** WHAT IS NEEDED **
What are the lines from the one with "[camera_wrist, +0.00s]" through the one with "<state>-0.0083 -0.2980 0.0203", inclusive? Output them exactly, and leave out the pictures.

+ + +

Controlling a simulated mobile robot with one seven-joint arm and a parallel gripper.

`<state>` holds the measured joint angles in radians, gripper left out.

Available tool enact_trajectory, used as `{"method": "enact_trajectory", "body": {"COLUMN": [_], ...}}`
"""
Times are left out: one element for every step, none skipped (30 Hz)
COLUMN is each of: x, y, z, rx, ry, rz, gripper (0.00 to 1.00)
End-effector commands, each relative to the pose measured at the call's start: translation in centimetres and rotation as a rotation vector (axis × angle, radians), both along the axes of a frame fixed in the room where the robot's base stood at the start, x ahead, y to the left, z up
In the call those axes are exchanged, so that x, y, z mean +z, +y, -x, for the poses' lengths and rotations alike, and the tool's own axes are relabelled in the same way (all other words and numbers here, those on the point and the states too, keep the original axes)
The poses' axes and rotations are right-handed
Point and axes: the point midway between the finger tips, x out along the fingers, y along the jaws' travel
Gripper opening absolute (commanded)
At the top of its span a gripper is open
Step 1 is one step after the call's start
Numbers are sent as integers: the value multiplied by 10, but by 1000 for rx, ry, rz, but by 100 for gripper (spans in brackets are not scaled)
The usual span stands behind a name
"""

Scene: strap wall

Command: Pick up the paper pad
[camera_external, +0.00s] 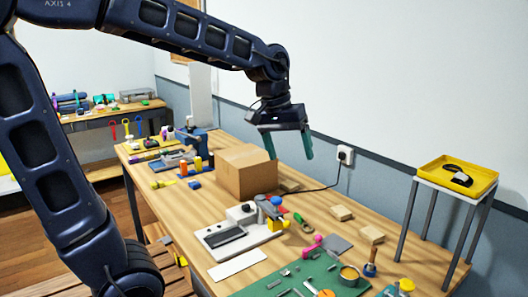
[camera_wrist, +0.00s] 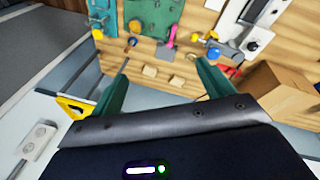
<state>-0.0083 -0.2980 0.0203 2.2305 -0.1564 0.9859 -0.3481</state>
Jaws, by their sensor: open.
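A flat white rectangle that looks like the paper pad (camera_external: 237,264) lies on the workbench (camera_external: 180,219) near its front edge, beside a white and grey device (camera_external: 238,233). I cannot make the pad out for sure in the wrist view. My gripper (camera_external: 288,147) is open and empty, with its green fingers pointing down. It hangs in the air above the back of the bench, just right of a cardboard box, well above and behind the pad. In the wrist view the space between the fingertips (camera_wrist: 163,63) holds nothing.
The cardboard box (camera_external: 246,172) stands mid-bench. A green mat (camera_external: 300,277) with small parts, a pink tool (camera_external: 312,246) and wooden blocks (camera_external: 371,234) lie to the right. A yellow tray (camera_external: 480,180) tops a side stand. The wall with an outlet (camera_external: 345,154) is close behind.

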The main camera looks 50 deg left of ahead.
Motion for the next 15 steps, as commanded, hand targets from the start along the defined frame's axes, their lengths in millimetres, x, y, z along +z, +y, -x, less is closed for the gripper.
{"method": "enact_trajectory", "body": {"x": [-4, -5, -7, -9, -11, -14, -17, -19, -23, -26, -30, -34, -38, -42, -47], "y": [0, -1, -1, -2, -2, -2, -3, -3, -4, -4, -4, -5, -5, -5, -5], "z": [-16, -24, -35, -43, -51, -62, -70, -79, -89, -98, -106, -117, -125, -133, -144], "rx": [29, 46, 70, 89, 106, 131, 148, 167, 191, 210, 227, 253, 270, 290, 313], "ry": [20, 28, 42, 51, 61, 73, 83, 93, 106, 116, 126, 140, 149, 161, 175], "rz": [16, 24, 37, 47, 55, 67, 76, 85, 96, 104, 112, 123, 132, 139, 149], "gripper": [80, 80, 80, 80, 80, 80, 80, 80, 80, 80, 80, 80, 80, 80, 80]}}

+ + +

** IN RESPONSE **
[camera_wrist, +0.00s] 
<state>-0.0083 -0.2980 0.0203 2.2305 -0.1564 0.9859 -0.3481</state>

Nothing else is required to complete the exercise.